When Seema Misra was told that the King wanted to award her an OBE for ‘services to justice’, she was unsure whether to accept it. ‘I was shocked,’ she says. ‘It’s a good thing, it’s a title I respect, it’s the Royal family.’ But for Seema, 50, there were strong reasons to turn it down, as justice – in her case and in that of so many others – has still not been served.
Almost 15 years since the former sub-postmistress was jailed for ‘stealing’ £74,000 from the Post Office, and four years since her conviction was overturned, she has yet to receive full damages – or see consequences for the people who ruined her life.
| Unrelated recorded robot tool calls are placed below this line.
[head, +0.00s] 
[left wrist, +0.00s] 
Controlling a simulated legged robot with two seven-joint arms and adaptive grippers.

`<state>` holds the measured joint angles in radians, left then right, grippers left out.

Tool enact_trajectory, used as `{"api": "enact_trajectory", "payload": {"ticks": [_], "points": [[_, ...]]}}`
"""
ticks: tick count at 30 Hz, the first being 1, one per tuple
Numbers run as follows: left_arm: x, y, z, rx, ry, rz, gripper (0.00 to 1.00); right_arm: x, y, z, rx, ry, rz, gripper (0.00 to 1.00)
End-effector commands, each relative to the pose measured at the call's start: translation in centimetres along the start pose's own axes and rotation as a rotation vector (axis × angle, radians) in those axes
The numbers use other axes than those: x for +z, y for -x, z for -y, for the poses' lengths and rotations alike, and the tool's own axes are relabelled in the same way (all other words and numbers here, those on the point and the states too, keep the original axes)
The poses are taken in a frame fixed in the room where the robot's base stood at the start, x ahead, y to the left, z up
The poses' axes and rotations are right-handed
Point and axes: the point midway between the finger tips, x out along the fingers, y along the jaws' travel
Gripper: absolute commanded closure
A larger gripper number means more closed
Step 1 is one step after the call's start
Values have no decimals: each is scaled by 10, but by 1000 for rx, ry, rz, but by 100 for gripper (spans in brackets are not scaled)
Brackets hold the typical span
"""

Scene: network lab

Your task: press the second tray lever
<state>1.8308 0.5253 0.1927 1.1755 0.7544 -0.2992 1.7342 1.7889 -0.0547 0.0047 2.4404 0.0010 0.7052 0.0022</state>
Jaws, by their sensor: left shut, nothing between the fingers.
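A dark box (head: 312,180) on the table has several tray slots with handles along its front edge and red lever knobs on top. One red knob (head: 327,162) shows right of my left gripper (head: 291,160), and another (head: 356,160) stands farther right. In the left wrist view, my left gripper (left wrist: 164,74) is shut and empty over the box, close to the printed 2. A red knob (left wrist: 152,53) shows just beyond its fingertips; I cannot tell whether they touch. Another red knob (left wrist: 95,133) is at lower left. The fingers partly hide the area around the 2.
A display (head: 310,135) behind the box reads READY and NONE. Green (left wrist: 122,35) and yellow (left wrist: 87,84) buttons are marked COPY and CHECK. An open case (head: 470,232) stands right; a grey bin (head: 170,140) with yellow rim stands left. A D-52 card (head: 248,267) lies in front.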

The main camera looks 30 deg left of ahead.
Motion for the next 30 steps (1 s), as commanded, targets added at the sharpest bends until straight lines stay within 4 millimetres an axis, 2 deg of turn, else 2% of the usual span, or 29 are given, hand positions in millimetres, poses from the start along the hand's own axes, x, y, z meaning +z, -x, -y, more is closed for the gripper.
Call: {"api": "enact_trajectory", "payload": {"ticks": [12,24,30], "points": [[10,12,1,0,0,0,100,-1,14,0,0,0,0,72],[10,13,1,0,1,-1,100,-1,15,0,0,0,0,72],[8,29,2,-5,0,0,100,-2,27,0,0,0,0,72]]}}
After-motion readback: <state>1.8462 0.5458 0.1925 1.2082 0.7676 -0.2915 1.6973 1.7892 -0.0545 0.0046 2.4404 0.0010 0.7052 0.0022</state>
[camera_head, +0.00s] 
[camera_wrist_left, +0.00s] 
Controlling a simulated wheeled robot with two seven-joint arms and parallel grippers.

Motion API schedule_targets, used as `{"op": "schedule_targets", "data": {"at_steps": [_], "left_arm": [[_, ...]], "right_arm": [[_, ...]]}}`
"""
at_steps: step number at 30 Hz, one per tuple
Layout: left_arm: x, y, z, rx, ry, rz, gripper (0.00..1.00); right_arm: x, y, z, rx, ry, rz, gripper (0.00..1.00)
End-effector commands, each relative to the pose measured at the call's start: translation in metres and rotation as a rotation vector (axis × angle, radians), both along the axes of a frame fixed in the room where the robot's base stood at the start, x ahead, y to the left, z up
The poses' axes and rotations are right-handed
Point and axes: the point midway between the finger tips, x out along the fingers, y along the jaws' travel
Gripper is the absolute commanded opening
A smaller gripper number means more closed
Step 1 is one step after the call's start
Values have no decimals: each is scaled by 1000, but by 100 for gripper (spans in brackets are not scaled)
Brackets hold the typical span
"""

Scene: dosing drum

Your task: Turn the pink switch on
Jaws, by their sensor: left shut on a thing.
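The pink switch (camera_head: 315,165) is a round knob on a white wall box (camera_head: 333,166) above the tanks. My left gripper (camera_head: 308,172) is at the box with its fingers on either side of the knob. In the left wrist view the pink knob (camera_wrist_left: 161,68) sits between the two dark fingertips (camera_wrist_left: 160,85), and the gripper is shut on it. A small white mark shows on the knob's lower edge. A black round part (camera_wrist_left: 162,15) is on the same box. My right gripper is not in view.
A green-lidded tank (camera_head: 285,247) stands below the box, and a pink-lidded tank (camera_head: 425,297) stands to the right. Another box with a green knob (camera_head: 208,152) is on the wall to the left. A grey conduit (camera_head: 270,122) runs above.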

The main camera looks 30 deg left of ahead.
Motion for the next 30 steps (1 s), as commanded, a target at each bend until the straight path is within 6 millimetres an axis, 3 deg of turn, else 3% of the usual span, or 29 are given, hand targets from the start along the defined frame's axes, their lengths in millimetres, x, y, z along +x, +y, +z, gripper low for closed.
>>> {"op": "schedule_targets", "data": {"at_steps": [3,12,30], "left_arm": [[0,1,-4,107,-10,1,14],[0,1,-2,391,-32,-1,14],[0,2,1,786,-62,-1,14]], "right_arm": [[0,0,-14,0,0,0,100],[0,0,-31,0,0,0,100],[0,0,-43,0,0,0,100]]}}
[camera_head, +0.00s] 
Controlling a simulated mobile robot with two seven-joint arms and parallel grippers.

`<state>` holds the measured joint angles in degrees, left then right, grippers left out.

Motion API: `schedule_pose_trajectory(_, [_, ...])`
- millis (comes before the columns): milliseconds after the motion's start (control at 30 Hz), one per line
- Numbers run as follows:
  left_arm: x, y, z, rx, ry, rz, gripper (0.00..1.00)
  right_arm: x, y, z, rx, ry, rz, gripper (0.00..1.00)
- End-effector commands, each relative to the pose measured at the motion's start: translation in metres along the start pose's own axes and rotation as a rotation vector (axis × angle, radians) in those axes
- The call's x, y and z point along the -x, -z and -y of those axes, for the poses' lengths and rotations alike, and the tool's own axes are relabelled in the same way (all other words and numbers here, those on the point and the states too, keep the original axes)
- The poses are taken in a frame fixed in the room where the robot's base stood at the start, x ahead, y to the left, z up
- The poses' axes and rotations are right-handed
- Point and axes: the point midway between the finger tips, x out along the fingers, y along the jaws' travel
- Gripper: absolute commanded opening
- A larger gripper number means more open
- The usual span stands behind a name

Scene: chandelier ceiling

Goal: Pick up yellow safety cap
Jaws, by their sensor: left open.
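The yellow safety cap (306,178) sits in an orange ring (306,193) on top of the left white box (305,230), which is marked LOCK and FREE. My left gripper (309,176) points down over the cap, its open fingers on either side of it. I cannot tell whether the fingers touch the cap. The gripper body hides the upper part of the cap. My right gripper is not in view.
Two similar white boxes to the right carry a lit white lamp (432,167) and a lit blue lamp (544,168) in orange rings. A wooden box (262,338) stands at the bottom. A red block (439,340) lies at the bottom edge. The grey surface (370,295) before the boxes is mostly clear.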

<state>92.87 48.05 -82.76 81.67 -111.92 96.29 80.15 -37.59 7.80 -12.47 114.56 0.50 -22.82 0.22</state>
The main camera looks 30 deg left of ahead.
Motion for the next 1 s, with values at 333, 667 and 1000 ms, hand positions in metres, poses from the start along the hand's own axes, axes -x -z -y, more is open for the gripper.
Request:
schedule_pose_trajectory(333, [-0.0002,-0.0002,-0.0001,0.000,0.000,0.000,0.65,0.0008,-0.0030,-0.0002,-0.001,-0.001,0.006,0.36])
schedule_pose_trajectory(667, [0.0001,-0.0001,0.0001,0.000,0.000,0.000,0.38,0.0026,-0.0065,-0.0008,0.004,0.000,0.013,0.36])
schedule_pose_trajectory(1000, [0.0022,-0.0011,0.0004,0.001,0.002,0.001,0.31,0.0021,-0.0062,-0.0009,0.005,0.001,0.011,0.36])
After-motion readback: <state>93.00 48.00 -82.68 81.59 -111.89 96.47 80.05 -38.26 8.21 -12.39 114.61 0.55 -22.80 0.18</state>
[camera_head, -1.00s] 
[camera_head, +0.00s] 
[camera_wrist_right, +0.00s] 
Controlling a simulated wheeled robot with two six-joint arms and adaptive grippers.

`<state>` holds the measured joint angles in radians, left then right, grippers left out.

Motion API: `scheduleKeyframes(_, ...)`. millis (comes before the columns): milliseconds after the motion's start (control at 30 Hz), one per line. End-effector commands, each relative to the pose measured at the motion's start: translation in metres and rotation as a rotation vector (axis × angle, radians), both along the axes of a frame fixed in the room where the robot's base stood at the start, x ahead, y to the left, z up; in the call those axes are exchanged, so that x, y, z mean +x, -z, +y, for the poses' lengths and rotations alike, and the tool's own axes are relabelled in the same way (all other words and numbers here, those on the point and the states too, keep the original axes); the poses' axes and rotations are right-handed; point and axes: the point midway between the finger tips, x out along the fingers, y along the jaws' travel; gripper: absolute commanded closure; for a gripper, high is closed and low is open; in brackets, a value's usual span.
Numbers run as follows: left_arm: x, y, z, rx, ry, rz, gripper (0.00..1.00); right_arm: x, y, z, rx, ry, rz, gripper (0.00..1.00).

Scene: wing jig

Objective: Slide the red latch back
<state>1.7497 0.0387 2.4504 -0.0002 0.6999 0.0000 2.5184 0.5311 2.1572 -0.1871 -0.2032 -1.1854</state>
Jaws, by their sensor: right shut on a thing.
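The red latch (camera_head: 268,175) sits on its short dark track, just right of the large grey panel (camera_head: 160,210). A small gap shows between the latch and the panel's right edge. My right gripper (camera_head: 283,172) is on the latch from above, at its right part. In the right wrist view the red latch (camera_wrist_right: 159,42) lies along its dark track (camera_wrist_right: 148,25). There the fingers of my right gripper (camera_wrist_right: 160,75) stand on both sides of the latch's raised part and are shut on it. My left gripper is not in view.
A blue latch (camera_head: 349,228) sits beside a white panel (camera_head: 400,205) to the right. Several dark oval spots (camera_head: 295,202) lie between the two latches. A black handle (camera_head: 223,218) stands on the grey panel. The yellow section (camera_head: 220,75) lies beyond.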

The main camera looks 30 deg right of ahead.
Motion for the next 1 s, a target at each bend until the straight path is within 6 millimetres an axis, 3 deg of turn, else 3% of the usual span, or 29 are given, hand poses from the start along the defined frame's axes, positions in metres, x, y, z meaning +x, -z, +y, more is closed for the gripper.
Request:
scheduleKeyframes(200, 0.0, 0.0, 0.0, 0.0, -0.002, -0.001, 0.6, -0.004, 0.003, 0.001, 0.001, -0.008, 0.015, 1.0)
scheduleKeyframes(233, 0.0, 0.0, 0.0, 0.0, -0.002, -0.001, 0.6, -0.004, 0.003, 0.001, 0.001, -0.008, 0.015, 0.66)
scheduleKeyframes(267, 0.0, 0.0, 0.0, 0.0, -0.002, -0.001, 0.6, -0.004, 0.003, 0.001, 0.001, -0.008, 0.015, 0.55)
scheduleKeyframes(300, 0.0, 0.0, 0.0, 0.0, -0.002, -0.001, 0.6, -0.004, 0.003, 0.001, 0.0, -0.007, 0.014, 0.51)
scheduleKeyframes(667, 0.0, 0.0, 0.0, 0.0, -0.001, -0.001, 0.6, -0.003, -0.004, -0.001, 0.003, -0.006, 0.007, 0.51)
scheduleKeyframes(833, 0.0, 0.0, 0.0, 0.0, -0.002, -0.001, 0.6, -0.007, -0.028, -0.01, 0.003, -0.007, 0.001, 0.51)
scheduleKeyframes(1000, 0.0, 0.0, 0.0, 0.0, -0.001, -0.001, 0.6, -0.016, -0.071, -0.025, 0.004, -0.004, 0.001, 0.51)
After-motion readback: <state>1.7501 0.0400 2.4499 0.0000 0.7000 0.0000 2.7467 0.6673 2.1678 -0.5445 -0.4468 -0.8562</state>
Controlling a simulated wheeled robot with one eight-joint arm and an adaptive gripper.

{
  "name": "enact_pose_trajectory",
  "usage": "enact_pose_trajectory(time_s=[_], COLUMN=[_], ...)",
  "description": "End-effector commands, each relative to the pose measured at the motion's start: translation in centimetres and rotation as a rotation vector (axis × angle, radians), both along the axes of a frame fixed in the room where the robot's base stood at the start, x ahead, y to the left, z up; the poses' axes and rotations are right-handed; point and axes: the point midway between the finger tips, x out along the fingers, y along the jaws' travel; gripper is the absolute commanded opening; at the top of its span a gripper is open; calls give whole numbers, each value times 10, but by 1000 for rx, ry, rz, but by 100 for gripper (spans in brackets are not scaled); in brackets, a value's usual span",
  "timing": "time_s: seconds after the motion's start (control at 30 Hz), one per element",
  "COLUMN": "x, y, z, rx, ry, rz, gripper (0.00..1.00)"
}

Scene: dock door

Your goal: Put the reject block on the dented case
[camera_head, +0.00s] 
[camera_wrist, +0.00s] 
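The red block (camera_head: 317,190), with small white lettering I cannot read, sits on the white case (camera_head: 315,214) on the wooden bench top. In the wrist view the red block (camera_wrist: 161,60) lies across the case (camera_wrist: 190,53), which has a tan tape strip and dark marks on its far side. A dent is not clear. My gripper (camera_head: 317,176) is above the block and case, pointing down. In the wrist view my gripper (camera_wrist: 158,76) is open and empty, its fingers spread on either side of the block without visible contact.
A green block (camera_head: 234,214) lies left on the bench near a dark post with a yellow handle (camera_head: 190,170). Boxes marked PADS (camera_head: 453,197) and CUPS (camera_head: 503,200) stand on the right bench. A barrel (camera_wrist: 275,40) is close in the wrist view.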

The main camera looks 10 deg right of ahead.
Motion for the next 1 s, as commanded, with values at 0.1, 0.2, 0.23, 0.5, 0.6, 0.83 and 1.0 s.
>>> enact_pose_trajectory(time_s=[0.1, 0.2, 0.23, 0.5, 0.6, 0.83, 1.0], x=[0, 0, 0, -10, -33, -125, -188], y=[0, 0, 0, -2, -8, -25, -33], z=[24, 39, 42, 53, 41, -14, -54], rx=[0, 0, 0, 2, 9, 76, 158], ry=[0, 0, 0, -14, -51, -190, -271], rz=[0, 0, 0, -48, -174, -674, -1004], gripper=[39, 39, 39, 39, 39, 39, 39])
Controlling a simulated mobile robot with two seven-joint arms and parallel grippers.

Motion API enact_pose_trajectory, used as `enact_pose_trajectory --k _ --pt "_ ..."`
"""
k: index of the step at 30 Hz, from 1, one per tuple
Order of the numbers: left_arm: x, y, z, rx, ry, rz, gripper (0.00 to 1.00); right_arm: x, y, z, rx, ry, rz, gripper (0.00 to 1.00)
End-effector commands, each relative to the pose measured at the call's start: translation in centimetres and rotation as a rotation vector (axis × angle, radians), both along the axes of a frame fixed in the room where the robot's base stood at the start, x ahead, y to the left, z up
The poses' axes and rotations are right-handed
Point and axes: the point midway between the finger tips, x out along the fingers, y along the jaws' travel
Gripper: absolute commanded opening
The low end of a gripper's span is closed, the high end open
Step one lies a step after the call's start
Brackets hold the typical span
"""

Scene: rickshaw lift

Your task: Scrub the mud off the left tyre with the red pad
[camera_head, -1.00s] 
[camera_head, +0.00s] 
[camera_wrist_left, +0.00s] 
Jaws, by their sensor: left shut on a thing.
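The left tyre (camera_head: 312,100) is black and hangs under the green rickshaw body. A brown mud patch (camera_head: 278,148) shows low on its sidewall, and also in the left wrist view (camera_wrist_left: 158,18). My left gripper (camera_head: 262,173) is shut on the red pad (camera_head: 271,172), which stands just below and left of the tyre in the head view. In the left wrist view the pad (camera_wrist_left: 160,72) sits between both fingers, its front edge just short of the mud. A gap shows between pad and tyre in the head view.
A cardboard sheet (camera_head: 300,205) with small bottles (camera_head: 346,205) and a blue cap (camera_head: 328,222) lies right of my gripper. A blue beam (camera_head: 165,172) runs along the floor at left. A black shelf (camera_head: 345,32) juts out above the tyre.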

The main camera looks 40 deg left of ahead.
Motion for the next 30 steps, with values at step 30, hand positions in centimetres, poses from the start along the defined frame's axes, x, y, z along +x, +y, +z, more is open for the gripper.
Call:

YOU covered the sub-postmasters’ case in 2022, and ITV’s 2024 drama Mr Bates Vs The Post Office re-ignited the public’s interest. ‘Now people tap my shoulder in the supermarket and say, “The whole country is behind you”, which is powerful to hear, but we’re still living with this injustice, day in, day out.’
Seema accepted her OBE, attending the ceremony at Windsor Castle in April with her husband Davinder, 54, sons Aditya and Jairaj, 24 and 13, and her elderly mother-in-law. HRH The Princess Royal presented the award. ‘She was really good,’ says Seema. ‘I started explaining that we still wanted accountability, but she knew everything already. She congratulated me for not giving up. It was a good day.’ And yet Seema is adamant, ‘If people don’t go behind bars for what they did, we will be giving the OBE back.’

Seema Misra receiving her OBE from HRH The Princess Royal this year
She has every reason to be angry. We meet in the Surrey home she shares with her husband, his mother and their sons. It has five bedrooms and a yard for their two dogs. They have been here a year, a move made possible by two interim compensation payments. Before this, the family shared a one-bedroom flat: the Post Office had taken their business, capital, property and good name. It’s hard to convey how much they lost.
‘Seema and I came to the UK with zero pence and big goals,’ says Davinder. Arriving from New Delhi in 1999, the newly married couple worked hard – in restaurants, at Tesco and at an estate agent. In less than two years, they bought their first buy-to-rent property at auction. They soon built a thriving property business, and in 2005 sold most of it to buy the West Byfleet Post Office and shop.
But there were problems with Fujitsu’s Horizon IT system from the start. ‘At the end of the first day, the system recorded a shortfall of £100,’ Seema recalls. A trainer who was teaching her the system instructed her to take £100 from the till in the shop – the couple’s own separate business – and put it into the Post Office to balance the books; otherwise, they couldn’t open the next day. This pattern continued, with Seema increasingly alarmed. The next week there was a different trainer, who noted the constant shortfall and called the Horizon helpline. The advisor talked the trainer through an IT procedure – at the end of which the shortfall doubled before their eyes. Still, at the end of that week, the trainer just left Seema to it. Years later, when lawyers tried to call these trainers as witnesses in her trial, the Post Office claimed they didn’t exist.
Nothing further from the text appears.